Les performances des Dragons d’Asie, plus particulièrement de la Chine, sont également liées à leur capacité d’innover qui se mesure en nombre de brevets déposés auprès de l’OMPI (Organisation Mondiale de la Propriété Intellectuelle) permettant de mesurer le degré d’innovation d’un pays. Dans le monde, la Chine occupe la première place en termes de brevets déposés, avec 68 720 brevets ; suivent les USA (59 320), le Japon (50 520), la Corée du Sud (20 060), et l’Allemagne (18 643). La firme Huawei de Chine est première avec 5 464 brevets devant Samsung Electronics de Corée du Sud (3 093 demandes) et Mitsubishi du Japon (2 810 demandes). Le Sénégal serait à 13 demandes en 2019.
L’Afrique représente seulement 0, 15 % des dépôts de brevets dans le monde !
L’Afrique représente environ 0,15 % des dépôts de brevets dans le monde, ce qui atteste du faible niveau d’innovation dans le continent. Conclusion La problématique de l’emploi au Sénégal est une question nationale. En cela, elle doit faire l’objet de consensus forts de la même manière que les programmes de développement à long terme pour éviter des remises en cause à chaque changement de gestionnaire de la chose publique. C’est dire que le défi sera le même pour le successeur du président Macky SALL qui subit la sanction de la jeunesse pour cet échec. L’emploi reste en effet une épée de Damoclès suspendue au-dessus de la tête de tous les candidats à la conquête du pouvoir. La solution à cette question ne saurait être l’affaire du seul président de la République.

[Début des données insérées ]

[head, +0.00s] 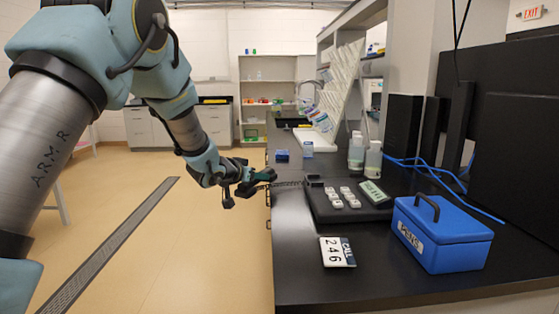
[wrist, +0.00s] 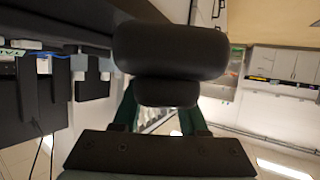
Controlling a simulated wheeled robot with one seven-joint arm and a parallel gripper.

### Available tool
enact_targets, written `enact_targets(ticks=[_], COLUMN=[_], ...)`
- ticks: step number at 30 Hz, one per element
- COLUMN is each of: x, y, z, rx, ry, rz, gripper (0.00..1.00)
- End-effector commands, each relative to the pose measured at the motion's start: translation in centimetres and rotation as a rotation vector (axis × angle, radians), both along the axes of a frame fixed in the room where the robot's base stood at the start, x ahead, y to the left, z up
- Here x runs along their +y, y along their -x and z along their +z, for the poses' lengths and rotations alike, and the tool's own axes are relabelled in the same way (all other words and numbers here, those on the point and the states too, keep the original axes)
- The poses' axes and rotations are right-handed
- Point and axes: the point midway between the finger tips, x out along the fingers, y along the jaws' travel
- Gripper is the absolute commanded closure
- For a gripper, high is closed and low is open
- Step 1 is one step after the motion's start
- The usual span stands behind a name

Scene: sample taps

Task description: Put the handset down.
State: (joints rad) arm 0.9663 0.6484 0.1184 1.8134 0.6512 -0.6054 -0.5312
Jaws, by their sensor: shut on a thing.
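My gripper (head: 246,186) is shut on the black handset (head: 264,176), held in the air just off the left edge of the black counter. In the wrist view the handset (wrist: 168,50) is a dark rounded shape that fills the upper middle, with the green fingers partly hidden behind it. A coiled cord (head: 289,184) runs from the handset toward the desk phone (head: 325,209) on the counter. The phone is black, with several pale keys and a greenish display (head: 374,191). Its small raised black part (head: 315,181) at the left carries no handset.
A blue box with a handle (head: 440,240) stands right of the phone. A white 246 card (head: 337,252) lies in front. Bottles (head: 373,160) and a monitor (head: 520,140) stand behind. The front-left counter (head: 298,270) is bare. Floor is open at left.

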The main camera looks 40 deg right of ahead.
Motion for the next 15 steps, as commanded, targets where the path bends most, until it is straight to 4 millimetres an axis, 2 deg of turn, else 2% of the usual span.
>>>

Afin d’éviter les déceptions dues aux fortes attentes de la jeunesse, ce problème doit être traité en priorité, avec méthode et transparence. Le président Abdou Diouf avait, dès son accession au pouvoir, convoqué les Etats généraux de l’éducation en mai 1981. 40 après, ces assises devraient être convoquées à nouveau pour faire l’état des lieux et dégager de nouvelles priorités consensuelles en matière d’éducation et de formation.